> Task: Each line that holds the word "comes" is to be identified and copied.

> Records provided:
'''
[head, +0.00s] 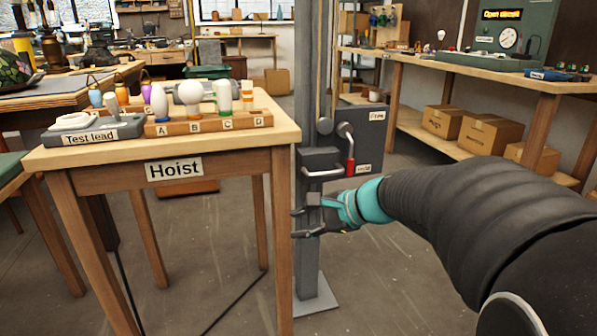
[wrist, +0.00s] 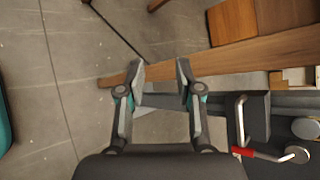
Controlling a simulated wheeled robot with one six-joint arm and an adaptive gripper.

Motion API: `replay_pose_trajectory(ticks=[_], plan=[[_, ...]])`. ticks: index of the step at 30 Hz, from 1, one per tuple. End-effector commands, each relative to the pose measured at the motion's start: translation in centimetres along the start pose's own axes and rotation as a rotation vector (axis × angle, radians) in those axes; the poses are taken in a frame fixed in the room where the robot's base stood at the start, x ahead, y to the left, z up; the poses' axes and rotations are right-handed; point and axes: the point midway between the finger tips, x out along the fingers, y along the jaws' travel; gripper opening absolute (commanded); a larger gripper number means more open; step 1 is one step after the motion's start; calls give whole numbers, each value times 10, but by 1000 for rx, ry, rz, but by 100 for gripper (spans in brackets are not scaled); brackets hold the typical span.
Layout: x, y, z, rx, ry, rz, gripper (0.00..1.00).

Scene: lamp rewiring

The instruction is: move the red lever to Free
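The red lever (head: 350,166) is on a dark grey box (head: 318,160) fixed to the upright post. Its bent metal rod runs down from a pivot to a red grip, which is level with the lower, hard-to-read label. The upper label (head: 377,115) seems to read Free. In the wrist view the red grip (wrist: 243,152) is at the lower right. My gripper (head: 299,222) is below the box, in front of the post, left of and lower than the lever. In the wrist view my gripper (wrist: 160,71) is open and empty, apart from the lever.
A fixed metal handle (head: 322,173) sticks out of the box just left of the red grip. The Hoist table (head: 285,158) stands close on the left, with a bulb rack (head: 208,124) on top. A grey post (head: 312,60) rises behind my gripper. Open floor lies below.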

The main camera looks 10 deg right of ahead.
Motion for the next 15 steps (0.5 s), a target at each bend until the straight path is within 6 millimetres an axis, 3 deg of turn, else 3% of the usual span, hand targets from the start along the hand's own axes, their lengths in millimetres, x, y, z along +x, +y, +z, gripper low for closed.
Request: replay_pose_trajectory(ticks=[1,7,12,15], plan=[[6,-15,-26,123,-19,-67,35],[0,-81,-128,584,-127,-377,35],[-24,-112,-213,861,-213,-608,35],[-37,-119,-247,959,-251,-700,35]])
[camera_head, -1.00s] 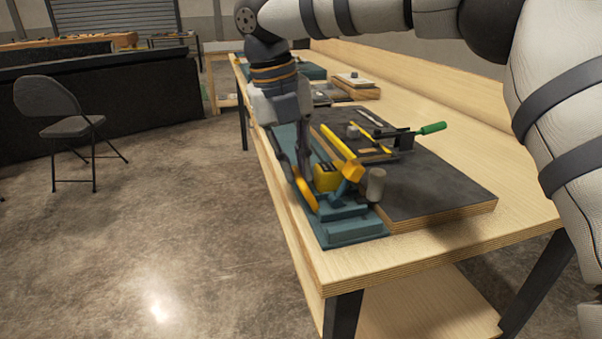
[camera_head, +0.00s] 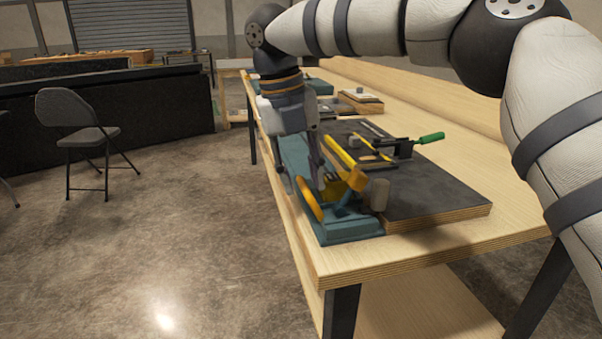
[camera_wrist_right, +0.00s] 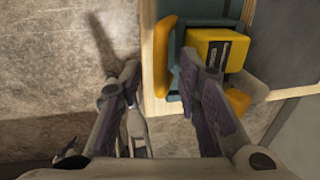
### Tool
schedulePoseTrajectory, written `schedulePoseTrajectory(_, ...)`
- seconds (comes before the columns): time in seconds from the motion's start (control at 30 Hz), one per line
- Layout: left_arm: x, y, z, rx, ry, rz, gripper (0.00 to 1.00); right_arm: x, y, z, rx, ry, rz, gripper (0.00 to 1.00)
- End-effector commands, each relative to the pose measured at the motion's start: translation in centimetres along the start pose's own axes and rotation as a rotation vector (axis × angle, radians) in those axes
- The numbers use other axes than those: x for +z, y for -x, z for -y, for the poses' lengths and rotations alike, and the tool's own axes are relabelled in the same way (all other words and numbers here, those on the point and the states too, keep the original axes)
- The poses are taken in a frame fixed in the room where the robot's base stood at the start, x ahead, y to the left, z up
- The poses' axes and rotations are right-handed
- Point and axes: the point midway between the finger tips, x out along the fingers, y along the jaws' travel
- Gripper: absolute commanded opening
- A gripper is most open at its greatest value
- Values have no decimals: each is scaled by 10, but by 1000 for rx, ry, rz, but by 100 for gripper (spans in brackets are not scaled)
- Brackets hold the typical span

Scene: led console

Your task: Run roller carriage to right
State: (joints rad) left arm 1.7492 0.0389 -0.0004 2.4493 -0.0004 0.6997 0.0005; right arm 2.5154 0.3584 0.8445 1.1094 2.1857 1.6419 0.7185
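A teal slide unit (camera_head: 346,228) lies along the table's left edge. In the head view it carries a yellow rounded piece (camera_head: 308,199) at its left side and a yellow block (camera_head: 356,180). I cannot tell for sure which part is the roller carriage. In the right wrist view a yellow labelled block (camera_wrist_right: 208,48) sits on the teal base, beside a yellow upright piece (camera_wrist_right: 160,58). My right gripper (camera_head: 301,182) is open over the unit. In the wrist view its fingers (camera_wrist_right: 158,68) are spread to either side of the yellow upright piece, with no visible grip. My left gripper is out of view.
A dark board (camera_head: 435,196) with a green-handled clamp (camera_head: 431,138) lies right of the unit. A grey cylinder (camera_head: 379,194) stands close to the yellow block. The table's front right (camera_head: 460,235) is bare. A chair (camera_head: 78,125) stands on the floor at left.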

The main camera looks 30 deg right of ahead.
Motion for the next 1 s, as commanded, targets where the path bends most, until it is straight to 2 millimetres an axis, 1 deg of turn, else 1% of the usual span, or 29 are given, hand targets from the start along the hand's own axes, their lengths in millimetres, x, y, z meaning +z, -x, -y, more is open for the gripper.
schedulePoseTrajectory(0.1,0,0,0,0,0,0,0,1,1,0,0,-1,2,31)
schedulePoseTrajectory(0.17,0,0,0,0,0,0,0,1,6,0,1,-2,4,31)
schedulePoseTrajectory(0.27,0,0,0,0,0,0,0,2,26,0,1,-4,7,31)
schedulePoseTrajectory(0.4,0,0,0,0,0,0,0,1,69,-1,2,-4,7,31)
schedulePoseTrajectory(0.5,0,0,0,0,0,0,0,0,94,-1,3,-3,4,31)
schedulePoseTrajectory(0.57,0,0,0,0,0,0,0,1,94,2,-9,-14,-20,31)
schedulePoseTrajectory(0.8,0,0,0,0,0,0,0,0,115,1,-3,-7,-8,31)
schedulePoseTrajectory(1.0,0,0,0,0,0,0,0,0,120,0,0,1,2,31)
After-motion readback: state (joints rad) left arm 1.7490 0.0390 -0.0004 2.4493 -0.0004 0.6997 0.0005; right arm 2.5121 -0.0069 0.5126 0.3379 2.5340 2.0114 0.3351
'''
'''
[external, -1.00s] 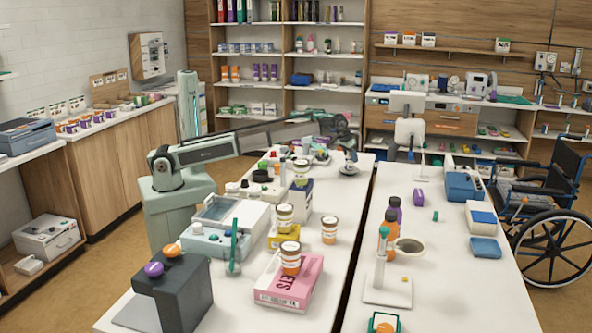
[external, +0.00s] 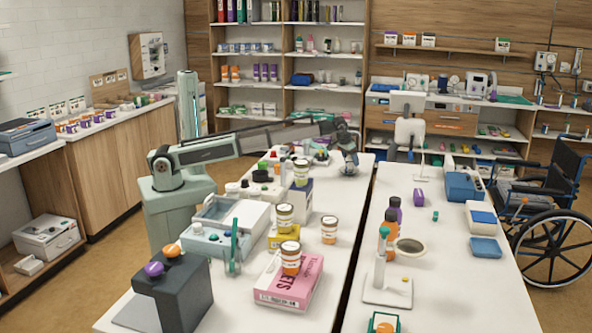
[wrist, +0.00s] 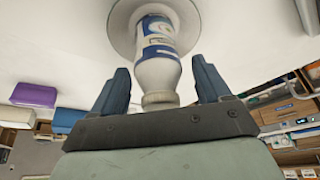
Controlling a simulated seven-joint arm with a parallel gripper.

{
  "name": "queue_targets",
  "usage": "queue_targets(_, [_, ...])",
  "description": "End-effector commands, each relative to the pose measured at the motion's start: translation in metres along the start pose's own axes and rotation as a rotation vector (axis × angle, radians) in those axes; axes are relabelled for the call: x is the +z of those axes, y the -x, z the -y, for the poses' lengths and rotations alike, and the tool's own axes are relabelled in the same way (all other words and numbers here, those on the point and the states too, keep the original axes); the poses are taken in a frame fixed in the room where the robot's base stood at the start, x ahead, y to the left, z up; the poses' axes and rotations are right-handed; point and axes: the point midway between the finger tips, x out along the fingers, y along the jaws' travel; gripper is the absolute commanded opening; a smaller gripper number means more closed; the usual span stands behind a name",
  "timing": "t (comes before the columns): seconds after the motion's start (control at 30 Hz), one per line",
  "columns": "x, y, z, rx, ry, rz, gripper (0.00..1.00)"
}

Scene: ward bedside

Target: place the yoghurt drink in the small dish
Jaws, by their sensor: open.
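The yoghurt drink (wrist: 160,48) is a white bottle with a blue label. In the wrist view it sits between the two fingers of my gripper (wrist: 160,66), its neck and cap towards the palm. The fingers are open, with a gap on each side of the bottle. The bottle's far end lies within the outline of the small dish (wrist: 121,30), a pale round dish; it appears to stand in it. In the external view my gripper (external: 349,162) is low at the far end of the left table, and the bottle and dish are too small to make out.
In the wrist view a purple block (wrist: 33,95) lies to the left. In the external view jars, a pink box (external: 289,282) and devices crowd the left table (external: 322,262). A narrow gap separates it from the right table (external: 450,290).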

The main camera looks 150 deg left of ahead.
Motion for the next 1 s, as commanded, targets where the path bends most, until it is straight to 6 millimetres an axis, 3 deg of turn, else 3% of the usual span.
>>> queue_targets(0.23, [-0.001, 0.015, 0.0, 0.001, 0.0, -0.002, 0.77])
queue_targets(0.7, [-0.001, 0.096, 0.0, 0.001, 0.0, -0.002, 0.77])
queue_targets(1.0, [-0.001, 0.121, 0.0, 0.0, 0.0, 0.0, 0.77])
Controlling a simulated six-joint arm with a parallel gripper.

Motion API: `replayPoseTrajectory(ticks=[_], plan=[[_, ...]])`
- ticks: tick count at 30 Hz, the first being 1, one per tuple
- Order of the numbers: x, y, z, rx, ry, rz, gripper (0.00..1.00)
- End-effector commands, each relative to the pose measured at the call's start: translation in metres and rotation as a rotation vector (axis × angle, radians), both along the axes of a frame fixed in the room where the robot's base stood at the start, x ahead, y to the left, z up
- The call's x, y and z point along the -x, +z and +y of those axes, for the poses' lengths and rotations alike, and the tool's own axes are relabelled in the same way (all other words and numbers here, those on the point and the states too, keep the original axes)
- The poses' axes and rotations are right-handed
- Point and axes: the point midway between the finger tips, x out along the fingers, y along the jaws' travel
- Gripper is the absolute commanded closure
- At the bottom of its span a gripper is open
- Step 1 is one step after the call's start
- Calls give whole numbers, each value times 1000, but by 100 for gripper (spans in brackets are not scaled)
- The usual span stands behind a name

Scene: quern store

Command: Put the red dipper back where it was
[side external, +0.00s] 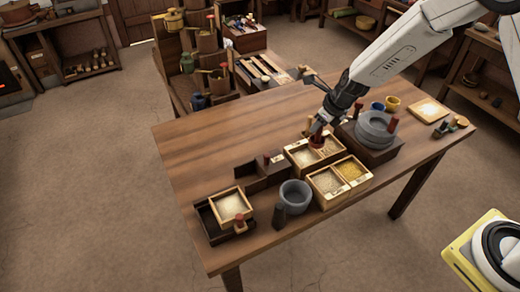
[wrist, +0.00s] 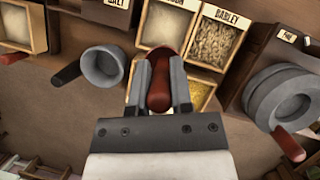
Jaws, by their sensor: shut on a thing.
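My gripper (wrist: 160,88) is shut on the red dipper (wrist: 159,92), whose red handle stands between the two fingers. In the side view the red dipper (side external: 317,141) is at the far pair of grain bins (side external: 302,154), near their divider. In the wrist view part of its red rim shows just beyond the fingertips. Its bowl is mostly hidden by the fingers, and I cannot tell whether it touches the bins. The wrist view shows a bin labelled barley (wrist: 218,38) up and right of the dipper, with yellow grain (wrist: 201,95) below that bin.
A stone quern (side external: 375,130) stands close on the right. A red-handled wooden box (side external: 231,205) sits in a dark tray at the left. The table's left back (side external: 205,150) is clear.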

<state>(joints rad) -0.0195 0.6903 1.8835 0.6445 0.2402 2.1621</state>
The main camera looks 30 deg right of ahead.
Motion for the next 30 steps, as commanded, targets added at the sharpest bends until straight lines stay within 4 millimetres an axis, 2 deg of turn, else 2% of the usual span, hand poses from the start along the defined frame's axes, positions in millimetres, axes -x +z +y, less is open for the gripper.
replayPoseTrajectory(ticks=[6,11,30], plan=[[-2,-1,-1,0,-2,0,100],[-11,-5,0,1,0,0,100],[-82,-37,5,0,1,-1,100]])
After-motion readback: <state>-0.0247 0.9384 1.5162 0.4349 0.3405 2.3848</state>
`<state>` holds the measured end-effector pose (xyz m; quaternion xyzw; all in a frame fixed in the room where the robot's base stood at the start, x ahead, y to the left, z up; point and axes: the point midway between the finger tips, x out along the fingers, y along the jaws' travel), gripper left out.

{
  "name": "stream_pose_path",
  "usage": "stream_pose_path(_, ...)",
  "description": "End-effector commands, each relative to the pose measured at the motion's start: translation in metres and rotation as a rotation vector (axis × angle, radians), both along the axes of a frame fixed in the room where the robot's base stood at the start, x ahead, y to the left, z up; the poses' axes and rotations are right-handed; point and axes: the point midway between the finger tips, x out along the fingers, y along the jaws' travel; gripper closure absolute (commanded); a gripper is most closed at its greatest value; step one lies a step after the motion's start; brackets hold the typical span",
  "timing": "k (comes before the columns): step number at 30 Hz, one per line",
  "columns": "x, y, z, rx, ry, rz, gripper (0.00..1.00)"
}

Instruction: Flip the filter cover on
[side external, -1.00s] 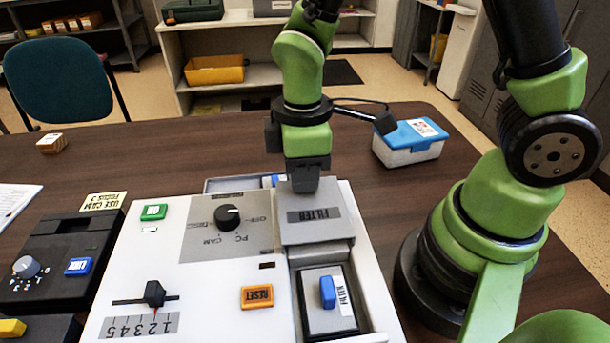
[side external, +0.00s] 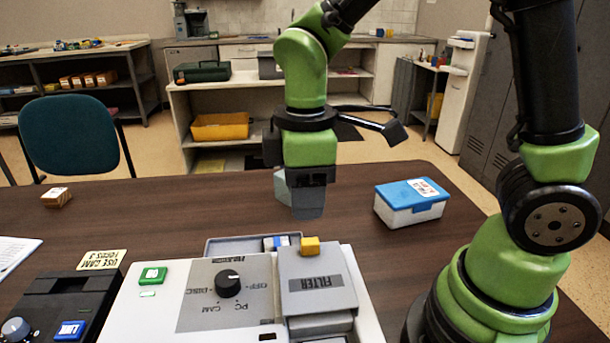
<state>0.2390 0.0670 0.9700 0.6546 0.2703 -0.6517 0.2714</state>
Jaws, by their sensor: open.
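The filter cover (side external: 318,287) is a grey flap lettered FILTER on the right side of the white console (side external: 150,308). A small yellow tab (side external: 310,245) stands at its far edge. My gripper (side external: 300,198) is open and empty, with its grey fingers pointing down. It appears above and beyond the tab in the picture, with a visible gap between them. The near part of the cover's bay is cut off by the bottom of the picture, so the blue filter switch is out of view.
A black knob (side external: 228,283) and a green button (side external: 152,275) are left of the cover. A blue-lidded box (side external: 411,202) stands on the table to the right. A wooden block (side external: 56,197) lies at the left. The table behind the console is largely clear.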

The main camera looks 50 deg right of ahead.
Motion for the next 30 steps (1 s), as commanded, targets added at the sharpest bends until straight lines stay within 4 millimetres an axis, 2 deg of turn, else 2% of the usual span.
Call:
'''
> Written response:
- seconds (comes before the columns): time in seconds from the motion's start (control at 30 Hz), one per line
  "timing": "t (comes before the columns): seconds after the motion's start (control at 30 Hz), one per line",
  "timing": "k (comes before the columns): step number at 30 Hz, one per line",

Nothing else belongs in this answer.